◆ **Exercise prompt**:
Exactly the lines from the line with "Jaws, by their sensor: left" to the line with "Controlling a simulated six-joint" should be extracted, both included, with no other lines.

◆ **Listed records**:
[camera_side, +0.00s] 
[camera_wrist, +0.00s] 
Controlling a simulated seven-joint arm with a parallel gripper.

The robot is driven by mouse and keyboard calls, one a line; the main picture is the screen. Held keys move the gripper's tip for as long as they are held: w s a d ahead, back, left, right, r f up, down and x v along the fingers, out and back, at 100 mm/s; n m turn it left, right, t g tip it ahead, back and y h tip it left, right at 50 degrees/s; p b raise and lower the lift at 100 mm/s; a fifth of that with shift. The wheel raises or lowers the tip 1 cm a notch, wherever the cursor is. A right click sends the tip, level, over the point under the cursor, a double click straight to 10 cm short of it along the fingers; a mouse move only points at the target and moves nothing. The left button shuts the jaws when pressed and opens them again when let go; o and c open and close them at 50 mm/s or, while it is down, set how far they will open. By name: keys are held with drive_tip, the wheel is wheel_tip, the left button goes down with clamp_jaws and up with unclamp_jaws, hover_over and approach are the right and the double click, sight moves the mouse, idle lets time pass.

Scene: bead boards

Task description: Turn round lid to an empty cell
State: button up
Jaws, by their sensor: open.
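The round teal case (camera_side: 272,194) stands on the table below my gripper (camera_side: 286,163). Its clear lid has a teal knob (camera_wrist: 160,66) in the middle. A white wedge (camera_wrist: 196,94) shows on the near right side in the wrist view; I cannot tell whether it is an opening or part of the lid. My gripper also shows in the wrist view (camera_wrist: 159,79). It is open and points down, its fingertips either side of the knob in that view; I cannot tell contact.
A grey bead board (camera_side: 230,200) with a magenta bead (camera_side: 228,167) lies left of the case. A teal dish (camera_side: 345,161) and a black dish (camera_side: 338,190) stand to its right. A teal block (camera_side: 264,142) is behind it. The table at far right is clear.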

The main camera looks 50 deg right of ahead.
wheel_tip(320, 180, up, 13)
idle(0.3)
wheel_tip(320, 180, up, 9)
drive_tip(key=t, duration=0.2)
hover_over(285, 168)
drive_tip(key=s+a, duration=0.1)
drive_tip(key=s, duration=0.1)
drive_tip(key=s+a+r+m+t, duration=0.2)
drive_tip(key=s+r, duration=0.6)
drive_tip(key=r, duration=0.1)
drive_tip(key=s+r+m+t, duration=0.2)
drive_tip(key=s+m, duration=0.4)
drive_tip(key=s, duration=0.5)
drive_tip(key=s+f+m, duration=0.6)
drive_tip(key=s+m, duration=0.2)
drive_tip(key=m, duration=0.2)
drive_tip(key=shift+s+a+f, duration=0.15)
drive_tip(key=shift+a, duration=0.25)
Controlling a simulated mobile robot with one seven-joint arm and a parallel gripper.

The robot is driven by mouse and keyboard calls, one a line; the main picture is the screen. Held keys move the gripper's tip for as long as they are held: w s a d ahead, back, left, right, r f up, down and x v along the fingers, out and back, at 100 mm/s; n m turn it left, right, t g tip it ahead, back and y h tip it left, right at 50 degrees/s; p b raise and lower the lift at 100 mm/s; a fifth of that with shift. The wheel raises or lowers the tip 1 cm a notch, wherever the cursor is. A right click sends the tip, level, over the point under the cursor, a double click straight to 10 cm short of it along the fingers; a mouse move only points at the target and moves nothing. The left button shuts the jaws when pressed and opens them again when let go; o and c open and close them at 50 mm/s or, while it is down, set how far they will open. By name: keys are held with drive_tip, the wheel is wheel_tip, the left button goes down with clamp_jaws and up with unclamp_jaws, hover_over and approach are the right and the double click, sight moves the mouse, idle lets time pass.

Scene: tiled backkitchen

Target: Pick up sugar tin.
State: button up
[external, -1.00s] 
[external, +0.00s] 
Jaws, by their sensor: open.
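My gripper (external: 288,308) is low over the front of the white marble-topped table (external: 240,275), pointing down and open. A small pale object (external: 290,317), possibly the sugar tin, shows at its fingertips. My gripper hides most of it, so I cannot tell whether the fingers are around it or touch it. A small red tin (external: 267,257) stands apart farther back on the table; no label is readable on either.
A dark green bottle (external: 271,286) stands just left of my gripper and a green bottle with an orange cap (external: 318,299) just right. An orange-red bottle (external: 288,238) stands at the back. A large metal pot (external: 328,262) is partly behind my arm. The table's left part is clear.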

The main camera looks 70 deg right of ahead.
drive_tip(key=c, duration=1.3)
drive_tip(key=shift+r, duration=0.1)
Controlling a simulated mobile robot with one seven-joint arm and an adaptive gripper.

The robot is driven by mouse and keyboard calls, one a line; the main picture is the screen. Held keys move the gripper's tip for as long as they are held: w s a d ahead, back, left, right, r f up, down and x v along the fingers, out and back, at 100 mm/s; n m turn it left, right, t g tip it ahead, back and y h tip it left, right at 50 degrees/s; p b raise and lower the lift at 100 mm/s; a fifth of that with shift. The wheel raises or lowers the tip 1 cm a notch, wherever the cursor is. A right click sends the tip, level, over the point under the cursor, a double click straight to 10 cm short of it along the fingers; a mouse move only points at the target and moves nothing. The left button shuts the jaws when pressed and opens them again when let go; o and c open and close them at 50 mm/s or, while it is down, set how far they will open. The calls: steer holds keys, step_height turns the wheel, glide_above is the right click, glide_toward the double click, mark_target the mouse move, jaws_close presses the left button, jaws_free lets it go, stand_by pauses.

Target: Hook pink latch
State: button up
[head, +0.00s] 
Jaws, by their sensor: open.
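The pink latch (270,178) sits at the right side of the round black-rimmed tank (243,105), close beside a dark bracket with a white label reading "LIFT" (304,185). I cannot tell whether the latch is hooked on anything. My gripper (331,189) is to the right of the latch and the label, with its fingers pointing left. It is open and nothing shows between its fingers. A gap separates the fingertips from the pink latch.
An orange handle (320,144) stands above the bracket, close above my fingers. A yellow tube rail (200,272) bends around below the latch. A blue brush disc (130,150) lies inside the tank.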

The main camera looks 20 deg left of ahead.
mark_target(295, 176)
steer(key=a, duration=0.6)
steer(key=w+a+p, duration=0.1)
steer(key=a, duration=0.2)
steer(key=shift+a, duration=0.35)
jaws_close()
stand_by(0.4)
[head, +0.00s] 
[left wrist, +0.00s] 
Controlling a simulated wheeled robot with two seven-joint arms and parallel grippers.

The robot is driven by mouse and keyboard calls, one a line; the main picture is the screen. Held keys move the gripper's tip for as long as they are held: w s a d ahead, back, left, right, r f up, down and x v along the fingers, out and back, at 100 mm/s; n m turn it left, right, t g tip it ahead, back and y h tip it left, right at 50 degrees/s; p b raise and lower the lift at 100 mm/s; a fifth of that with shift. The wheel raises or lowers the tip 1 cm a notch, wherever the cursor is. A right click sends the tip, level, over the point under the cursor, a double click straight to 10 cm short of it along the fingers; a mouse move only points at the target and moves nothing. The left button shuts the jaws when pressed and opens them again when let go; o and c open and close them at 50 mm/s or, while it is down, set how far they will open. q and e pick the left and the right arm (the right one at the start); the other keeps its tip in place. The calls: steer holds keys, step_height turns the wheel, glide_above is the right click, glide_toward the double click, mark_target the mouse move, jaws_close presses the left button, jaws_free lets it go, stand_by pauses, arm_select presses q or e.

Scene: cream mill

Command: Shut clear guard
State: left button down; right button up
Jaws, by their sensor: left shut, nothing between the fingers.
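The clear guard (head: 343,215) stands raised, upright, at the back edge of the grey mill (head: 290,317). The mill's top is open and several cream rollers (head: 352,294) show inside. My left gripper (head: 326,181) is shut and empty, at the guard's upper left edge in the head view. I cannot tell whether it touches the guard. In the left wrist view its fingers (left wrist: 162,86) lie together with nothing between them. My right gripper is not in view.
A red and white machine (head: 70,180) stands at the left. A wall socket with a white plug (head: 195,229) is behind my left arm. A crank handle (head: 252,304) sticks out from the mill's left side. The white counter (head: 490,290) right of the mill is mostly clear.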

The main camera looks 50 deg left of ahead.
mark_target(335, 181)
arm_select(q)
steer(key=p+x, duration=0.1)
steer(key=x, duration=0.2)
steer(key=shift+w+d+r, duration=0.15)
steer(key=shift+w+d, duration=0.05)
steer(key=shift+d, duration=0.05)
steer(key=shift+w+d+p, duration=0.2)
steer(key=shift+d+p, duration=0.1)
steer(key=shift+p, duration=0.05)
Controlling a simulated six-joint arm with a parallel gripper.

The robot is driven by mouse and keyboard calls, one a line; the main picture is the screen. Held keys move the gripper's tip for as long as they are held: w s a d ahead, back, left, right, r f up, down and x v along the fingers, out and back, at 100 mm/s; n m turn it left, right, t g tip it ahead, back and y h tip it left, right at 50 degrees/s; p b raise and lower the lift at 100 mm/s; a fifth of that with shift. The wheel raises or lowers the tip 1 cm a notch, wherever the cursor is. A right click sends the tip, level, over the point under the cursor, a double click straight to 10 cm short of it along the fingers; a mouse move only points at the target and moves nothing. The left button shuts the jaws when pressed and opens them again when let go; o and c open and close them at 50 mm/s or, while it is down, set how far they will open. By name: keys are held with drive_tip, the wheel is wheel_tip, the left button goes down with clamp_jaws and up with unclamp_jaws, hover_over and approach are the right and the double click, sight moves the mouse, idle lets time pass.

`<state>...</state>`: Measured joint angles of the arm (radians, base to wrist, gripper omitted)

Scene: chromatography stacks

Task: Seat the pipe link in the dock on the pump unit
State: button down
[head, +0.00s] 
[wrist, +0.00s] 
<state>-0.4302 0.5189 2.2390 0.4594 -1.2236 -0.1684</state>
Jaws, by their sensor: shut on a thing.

◆ **Full output**:
Jaws, by their sensor: left shut, nothing between the fingers.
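The clear guard (head: 343,215) stands raised, upright, at the back edge of the grey mill (head: 290,317). The mill's top is open and several cream rollers (head: 352,294) show inside. My left gripper (head: 326,181) is shut and empty, at the guard's upper left edge in the head view. I cannot tell whether it touches the guard. In the left wrist view its fingers (left wrist: 162,86) lie together with nothing between them. My right gripper is not in view.
A red and white machine (head: 70,180) stands at the left. A wall socket with a white plug (head: 195,229) is behind my left arm. A crank handle (head: 252,304) sticks out from the mill's left side. The white counter (head: 490,290) right of the mill is mostly clear.

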The main camera looks 50 deg left of ahead.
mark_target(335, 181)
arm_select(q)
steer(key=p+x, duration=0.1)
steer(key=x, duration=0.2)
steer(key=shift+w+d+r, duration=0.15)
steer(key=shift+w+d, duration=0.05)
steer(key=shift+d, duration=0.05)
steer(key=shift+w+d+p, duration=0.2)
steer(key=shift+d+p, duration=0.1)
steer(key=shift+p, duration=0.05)
Controlling a simulated six-joint arm with a parallel gripper.

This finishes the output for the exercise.